Para ulama memiliki perbedaan pandangan mengenai hukum arisan berdasarkan bentuk dan sistem pelaksanaannya.

Pendapat yang mengharamkan

Sebagian ulama kontemporer seperti Syaikh Shalih al-Fauzan, Syaikh Abdulaziz Alu Syaikh, dan Syaikh Abdurrahman al-Barak mengharamkan arisan. Mereka berpendapat bahwa arisan termasuk dalam kategori hutang yang mendatangkan manfaat, yang termasuk riba. Dalam logika ini, peserta memberikan pinjaman (iuran) dengan syarat akan dipinjami di kemudian hari, yang dianggap sebagai bentuk transaksi yang membawa keuntungan tidak langsung.

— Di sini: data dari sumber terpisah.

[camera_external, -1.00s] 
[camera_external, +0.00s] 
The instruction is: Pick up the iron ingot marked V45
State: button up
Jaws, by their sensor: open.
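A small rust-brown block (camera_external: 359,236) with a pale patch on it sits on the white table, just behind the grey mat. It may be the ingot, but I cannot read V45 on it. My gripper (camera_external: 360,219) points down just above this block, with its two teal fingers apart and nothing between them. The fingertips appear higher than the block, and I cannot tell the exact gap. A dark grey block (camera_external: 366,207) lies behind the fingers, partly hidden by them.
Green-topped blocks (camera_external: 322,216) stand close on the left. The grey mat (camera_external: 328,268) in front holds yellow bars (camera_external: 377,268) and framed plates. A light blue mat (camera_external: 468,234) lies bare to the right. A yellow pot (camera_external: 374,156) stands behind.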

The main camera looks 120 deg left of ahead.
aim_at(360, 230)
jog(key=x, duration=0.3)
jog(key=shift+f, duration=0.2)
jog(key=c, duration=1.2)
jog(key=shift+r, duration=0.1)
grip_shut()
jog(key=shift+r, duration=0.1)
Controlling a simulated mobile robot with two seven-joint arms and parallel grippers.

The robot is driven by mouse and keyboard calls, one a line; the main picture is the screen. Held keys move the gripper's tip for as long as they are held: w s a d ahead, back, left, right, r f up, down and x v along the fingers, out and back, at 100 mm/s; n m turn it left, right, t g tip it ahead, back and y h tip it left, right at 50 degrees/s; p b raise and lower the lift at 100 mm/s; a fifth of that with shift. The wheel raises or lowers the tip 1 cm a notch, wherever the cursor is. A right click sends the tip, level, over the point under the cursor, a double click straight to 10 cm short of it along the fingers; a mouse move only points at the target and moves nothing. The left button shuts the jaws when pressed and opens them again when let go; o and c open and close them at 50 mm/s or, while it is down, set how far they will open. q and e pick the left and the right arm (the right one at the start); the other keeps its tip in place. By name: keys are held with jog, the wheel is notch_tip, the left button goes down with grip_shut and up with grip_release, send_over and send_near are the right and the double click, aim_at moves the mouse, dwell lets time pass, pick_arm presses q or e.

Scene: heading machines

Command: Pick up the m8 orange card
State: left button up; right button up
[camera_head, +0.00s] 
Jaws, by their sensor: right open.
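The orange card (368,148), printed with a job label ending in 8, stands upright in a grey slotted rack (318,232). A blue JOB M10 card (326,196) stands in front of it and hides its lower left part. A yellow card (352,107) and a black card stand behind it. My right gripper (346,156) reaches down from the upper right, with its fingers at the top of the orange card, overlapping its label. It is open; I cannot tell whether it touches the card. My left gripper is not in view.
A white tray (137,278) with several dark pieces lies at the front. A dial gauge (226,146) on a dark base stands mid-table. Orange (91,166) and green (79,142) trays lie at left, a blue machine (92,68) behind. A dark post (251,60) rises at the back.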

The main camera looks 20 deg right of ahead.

Mereka merujuk pada kaidah fiqih:

"Setiap pinjaman yang membawa manfaat (bagi pemberi pinjaman), maka termasuk riba."

Pendapat yang membolehkan

Di sisi lain, mayoritas ulama besar seperti Syaikh Abdul Aziz bin Baz, Syaikh Muhammad bin Shalih al-Utsaimin, dan Syaikh Abdullah bin Jibrin menyatakan bahwa arisan hukumnya boleh selama tidak ada unsur penipuan, riba, atau syarat yang memberatkan.

Menurut mereka, arisan adalah bentuk tolong-menolong dan kerjasama yang sah, karena setiap peserta pada akhirnya mendapatkan jumlah yang sama, tanpa adanya keuntungan sepihak. Selain itu, tidak ada unsur pertambahan (riba) dalam nominal iuran, dan manfaat yang didapat bersifat kolektif.

Baca juga: Pinjaman bank apakah termasuk riba?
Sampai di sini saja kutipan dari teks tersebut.